São quase quatro da manhã e Andorra La Vella, núcleo central do principado de Andorra, parece dormir. Num canal de vendas espanhol procura-se convencer os telespectadores que um computador portátil é a 13.ª maravilha do mundo e uma verdadeira pechincha. O bar em frente ao hotel já tem a porta fechada. Dos rapazes, nem sinal. Ninguém na rua.
Está frio em Andorra.
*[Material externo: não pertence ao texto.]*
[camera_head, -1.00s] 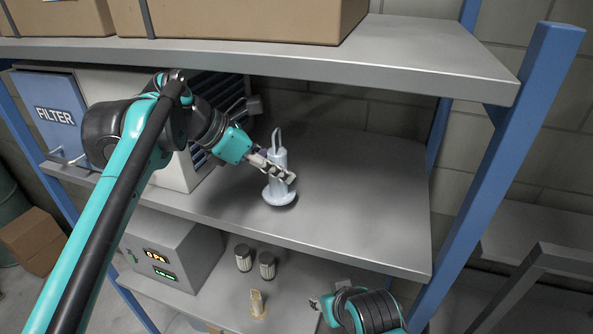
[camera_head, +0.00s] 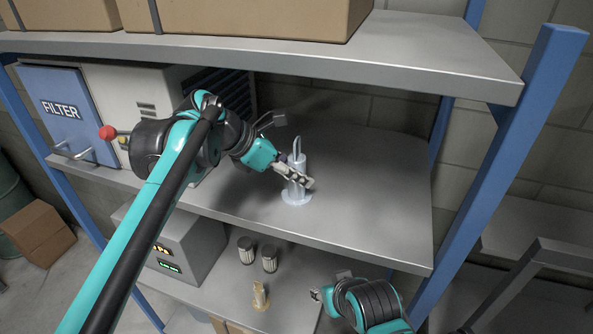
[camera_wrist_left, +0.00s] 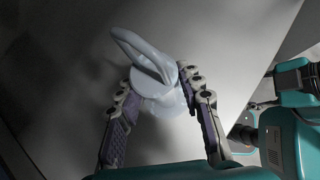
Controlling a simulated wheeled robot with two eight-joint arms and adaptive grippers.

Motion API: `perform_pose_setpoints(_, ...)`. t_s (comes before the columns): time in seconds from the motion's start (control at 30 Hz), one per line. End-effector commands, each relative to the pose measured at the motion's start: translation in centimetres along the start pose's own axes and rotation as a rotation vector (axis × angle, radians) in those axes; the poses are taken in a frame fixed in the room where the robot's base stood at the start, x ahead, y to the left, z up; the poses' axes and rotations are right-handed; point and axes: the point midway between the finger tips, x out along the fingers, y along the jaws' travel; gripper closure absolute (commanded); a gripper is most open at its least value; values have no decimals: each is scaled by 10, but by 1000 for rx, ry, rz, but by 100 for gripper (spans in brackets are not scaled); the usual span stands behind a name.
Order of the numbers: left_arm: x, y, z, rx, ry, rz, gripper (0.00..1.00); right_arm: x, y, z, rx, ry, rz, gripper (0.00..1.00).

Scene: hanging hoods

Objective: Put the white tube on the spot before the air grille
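The white tube (camera_head: 298,163), pale, with a loop on top and a round flange at its foot, stands upright over the middle shelf (camera_head: 370,200). I cannot tell whether its foot touches the shelf. In the left wrist view the tube (camera_wrist_left: 150,60) sits between the two fingers (camera_wrist_left: 162,88). The air grille (camera_head: 236,88) is the dark slatted side of the filter machine, partly hidden by my left arm. No marked spot shows. My right gripper (camera_head: 317,295) is low near the bottom shelf, its fingers unclear.
The filter machine (camera_head: 66,112) stands left on the same shelf; the shelf right of the tube is clear. A thick upper shelf (camera_head: 420,60) with boxes hangs above. Below are a grey display box (camera_head: 190,245), two small canisters (camera_head: 269,258) and a tan piece (camera_head: 260,296).

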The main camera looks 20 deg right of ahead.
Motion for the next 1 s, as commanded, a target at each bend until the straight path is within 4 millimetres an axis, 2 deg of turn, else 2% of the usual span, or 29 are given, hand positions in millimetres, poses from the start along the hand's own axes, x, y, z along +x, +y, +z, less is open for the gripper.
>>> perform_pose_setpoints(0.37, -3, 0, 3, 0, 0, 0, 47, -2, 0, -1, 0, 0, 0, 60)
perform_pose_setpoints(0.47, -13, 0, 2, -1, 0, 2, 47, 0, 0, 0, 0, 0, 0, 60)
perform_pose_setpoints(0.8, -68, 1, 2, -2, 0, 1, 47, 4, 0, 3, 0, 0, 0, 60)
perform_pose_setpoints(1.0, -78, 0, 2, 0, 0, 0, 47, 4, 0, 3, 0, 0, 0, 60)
Ainda a muitos quilómetros, no autocarro conduzido por Eduardo Feijó, seis anos de volante rumo ao principado transformado em enclave turístico, e por Faustino Alves, em viagem de estreia, Joel espera pelo momento do encontro com a namorada Diana. "Os pais estão lá a trabalhar há alguns anos e ela está com eles, a estudar", explica.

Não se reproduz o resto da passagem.